In an interview before John Lennon was assassinated, he discussed the years he had sacrificed his career to stay at home raising his son. He commented that being a mother was so limiting, so demanding a discipline that it was "like living in a Zen monastery"; he only found it possible because of his deep commitment to feminism (via Yoko Ono). In this way, we can suggest that motherhood can be an excellent path for practicing self-sacrifice, patience, and attentive love when embarked on by choice, with sufficient resources and some free time. In fact, it's such a good discipline that mothers and fathers should share it equally.
Beyond simply democratizing family responsibilities, Buddhists today may find alternatives to celibacy and marriage, the two "appropriate" lifestyles of previous Buddhism. Marriage in Buddhism, after all, is not a sacrament, nor can monks (or nuns) act as matchmakers for courting couples, or participate in marriage ceremonies. While previous societies tended toward the celibate-householder dualism as the most stable arrangement, birth control, industrialization, education, and other changes in the means of reproduction have opened up the possibilities for spiritual paths. Today, fully sexual people can approximate the monastic's independence from children and family, and even from commitment. Western Buddhist communities are experimenting with many sexual lifestyles and living arrangements; in some, women are freed for meditation and study by cooperatively shared cooking, housekeeping, childcare, and income-generation.
The possibilities of an appropriate lifestyle for a woman on her path today in the West are only limited by her personality, karma, or stage of life. For some women, mothering may be proper, for others monastic celibacy, for others single sexuality, and yet others lesbian women-centered lives.
What is it to be a woman, and yet not be determined by gender? What does it mean for women to be liberated? Even if we completely eradicate the cultural construct of "womanhood" and create a society where men and women share everything equally, what of all the other oppressions and limiting conditions?

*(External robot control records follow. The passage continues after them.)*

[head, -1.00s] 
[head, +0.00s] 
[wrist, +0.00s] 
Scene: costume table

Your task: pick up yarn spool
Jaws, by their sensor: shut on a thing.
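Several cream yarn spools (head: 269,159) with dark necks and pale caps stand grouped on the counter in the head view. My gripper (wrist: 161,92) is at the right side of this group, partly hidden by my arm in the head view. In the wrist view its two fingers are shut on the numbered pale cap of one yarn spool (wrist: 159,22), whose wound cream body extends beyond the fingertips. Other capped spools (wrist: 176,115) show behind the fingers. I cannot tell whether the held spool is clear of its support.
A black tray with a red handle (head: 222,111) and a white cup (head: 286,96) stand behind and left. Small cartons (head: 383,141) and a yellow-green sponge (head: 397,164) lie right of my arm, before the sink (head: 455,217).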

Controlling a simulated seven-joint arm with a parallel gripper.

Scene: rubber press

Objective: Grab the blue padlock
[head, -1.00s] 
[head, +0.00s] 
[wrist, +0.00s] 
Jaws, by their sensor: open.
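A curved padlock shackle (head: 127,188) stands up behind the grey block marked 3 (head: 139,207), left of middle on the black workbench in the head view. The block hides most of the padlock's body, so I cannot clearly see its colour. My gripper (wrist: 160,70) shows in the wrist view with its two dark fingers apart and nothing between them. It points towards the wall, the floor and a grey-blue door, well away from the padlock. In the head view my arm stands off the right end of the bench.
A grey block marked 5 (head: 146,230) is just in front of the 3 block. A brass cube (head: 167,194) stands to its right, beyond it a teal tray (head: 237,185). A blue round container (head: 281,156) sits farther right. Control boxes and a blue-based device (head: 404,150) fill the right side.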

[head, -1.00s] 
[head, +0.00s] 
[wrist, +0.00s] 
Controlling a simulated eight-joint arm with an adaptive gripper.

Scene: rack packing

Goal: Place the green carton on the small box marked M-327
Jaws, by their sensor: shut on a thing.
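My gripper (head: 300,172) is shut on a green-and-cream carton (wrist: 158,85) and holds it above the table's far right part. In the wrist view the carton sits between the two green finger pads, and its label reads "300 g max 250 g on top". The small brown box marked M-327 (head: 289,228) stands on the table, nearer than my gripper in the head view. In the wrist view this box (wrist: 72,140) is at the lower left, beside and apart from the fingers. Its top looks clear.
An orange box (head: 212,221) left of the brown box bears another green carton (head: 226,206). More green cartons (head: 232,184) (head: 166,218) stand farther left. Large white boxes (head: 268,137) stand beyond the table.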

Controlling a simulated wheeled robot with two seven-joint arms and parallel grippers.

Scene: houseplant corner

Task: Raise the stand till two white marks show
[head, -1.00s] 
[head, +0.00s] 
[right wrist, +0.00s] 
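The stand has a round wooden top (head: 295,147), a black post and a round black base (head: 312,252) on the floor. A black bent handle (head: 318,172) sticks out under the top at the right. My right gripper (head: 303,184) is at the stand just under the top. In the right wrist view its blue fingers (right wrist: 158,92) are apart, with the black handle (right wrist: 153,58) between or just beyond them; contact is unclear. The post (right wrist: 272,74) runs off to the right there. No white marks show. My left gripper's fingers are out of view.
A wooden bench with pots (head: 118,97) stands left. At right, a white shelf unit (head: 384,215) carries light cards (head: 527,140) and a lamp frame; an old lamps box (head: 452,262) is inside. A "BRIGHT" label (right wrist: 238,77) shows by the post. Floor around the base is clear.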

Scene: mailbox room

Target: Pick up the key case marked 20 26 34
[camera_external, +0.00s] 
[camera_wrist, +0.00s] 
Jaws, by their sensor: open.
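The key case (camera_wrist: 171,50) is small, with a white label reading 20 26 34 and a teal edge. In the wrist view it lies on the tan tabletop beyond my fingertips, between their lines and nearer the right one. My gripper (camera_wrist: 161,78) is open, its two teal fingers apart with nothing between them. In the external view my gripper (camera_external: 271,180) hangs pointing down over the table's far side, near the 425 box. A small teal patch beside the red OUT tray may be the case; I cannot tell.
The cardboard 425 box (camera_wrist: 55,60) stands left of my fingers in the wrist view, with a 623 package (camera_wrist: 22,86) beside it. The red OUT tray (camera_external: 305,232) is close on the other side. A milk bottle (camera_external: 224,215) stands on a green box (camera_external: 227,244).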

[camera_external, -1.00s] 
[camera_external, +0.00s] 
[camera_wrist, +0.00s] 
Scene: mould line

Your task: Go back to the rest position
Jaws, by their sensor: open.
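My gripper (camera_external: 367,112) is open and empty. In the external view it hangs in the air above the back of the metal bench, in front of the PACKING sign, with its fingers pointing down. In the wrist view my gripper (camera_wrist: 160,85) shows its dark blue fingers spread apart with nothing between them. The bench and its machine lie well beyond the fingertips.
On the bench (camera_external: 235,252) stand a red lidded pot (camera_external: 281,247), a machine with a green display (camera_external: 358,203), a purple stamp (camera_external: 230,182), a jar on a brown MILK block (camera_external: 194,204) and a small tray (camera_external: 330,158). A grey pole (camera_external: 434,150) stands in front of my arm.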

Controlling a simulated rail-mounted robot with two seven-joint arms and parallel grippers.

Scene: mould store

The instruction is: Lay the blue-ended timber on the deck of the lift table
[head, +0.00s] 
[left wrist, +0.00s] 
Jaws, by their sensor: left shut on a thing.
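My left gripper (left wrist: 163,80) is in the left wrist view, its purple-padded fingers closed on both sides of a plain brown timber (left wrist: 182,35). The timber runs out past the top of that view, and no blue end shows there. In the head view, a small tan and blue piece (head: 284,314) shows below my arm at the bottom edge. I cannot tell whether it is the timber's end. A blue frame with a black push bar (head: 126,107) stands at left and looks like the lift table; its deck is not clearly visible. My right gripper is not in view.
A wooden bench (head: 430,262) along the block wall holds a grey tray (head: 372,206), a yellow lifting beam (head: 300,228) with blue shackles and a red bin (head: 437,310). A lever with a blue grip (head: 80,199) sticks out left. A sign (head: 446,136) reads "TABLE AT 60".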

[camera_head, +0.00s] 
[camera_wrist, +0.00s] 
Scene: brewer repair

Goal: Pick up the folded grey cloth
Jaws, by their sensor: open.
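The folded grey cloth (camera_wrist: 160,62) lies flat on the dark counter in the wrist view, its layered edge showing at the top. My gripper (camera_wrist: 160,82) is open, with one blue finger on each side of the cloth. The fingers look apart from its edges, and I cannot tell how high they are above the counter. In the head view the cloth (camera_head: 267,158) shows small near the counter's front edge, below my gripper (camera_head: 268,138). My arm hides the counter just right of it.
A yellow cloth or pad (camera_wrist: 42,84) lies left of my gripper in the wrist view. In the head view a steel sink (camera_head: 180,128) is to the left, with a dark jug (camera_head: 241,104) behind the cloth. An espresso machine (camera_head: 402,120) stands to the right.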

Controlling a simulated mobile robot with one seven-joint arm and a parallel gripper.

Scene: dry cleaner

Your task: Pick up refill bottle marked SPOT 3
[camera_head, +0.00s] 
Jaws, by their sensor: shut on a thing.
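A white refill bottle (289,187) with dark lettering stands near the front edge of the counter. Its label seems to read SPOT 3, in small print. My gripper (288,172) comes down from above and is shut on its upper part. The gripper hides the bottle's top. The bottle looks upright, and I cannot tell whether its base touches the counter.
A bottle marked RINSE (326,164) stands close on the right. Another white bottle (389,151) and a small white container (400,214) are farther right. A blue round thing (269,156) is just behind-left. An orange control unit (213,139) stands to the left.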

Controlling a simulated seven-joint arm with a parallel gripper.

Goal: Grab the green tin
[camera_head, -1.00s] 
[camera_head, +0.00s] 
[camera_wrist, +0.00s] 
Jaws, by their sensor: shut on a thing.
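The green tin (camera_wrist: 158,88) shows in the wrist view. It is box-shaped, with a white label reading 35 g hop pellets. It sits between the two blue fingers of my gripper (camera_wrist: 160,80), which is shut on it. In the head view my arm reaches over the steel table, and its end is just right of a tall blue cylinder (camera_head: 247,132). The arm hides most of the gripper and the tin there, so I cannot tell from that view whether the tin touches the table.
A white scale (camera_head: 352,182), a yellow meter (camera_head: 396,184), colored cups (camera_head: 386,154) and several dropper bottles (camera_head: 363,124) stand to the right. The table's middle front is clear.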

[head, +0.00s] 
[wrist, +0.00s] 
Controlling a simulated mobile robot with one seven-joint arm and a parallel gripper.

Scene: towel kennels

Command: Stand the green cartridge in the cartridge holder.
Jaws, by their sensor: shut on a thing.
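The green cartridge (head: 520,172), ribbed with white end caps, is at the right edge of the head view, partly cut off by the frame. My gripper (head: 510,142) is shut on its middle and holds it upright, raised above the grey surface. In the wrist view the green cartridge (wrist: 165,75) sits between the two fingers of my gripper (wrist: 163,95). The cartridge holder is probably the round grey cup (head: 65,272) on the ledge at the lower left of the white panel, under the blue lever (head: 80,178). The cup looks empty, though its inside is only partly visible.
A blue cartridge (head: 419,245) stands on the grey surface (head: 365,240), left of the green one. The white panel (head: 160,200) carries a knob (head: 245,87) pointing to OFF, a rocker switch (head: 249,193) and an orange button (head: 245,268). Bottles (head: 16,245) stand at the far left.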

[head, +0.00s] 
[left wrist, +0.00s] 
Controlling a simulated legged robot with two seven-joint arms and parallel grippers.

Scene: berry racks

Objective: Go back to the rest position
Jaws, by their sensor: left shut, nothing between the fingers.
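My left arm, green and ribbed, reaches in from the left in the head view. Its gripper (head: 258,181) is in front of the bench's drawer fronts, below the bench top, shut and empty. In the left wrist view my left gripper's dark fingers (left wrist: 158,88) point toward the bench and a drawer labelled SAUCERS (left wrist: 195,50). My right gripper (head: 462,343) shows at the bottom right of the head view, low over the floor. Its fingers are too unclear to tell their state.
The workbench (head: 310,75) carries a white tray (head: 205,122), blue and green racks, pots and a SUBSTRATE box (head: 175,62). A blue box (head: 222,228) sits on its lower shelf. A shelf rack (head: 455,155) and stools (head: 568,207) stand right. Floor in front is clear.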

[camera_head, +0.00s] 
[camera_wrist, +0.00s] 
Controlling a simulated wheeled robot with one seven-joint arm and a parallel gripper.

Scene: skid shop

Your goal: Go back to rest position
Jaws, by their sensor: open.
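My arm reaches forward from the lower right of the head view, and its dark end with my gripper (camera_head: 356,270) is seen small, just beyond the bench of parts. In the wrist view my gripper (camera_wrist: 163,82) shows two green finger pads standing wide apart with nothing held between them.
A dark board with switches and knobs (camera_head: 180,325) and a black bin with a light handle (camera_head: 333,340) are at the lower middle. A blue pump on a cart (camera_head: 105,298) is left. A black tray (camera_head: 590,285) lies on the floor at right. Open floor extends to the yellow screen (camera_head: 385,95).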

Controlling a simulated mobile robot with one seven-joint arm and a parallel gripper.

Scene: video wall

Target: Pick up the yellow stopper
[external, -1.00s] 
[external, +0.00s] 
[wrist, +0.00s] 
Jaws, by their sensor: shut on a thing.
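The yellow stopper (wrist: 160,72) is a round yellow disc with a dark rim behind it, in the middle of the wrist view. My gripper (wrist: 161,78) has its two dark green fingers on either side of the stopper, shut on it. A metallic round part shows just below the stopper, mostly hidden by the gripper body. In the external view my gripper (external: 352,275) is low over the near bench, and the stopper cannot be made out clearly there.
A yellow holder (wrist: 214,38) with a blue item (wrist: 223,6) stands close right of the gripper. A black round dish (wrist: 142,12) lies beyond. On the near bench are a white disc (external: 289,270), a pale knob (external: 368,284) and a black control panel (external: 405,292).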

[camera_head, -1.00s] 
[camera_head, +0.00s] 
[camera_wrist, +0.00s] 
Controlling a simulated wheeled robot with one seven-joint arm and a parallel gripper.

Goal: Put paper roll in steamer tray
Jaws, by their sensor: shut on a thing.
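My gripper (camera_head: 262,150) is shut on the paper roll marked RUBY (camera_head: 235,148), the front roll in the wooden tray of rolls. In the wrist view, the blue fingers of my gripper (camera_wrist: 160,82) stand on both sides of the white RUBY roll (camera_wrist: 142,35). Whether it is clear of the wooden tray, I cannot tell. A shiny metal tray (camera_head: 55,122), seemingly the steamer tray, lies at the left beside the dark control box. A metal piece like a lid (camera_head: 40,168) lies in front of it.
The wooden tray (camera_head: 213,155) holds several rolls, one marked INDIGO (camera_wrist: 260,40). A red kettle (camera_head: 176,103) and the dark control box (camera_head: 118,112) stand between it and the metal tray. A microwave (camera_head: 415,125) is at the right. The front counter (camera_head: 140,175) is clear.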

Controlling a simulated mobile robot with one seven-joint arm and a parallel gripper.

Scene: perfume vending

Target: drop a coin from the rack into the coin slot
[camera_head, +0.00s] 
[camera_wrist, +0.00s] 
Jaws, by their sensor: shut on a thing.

Buddhism and feminism in the West both arose as responses to the politics of the 1960s that didn't go far enough in effecting our moment-to-moment experience, in creating a "personal politics." The new social movements have destroyed the sterile dogma of the primacy of the class contradiction; yet, a new model has not arisen to integrate the increasingly diverse liberation movements. I suspect that Buddhism can contribute to unlocking an integrative "politics of consciousness" based on the interdependence of spiritual and social liberation. Any one movement does not necessarily encompass another (a workers' state won't necessarily liberate women, nor whales by gay rights), and thus they must remain autonomous. Yet they must also be linked into a stronger synergetic network based on the new emerging paradigm. Suffusing the diverse social movements with this new integrated paradigm, while yet respecting their autonomy, seems the ideal task for the detached and open-minded Buddhist; the Zen of Coalition-Building.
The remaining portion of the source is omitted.